— Start —
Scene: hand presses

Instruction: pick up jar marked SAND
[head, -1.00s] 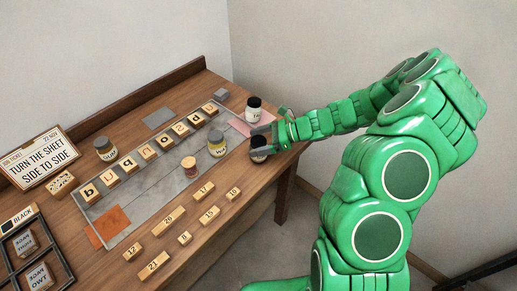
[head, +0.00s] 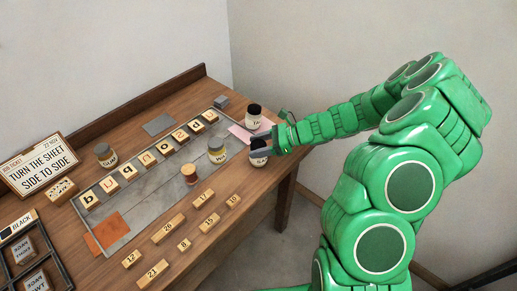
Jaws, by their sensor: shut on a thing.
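A jar (head: 258,160) with a black lid and a white label is at the right end of the table, near its front edge. Its label is partly hidden; the letters that show look like the start of SAND, but are too small to be sure. My gripper (head: 267,148) comes in from the right and is shut on this jar near its lid. The jar looks upright. I cannot clearly tell how far its base is from the table.
Another black-lidded jar (head: 254,117) stands close behind, beside a pink sheet (head: 238,132). A yellow-labelled jar (head: 217,151) and a wooden-topped item (head: 189,175) stand to the left on the grey slab (head: 150,196). Letter blocks (head: 147,150) line it; number blocks (head: 168,229) lie in front.

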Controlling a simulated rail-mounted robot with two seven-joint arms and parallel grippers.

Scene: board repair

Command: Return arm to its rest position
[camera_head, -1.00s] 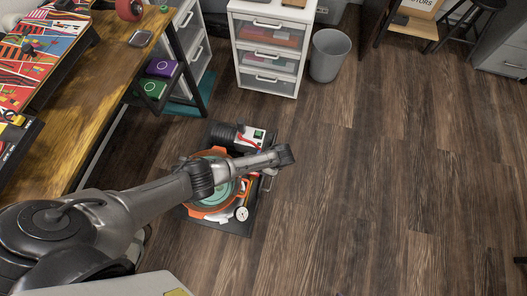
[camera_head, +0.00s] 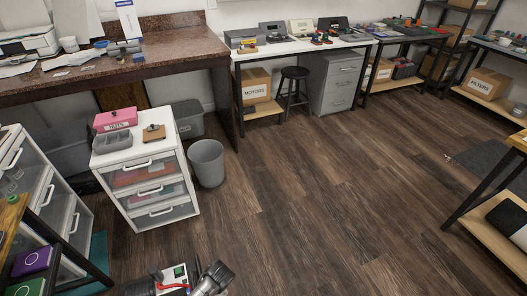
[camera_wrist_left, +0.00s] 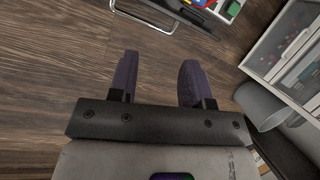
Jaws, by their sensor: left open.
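My left gripper (camera_wrist_left: 158,78) shows in the left wrist view, its two purple-padded fingers apart with nothing between them. Wooden floor lies behind the fingers. In the head view a dark grey part of my arm (camera_head: 213,279) shows at the bottom edge; its gripper fingers cannot be made out there. My right gripper is in neither view.
A white drawer unit (camera_head: 150,185) stands at left, with a pink box (camera_head: 115,119) on top and a grey bin (camera_head: 207,163) beside it. Workbenches line the back wall, with a black stool (camera_head: 294,88) in front. The middle floor (camera_head: 330,200) is clear.
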— End —
* **Task goal**:
Find every line above that contains the word "Scene", and return each one.

* **Final result**:
Scene: hand presses
Scene: board repair

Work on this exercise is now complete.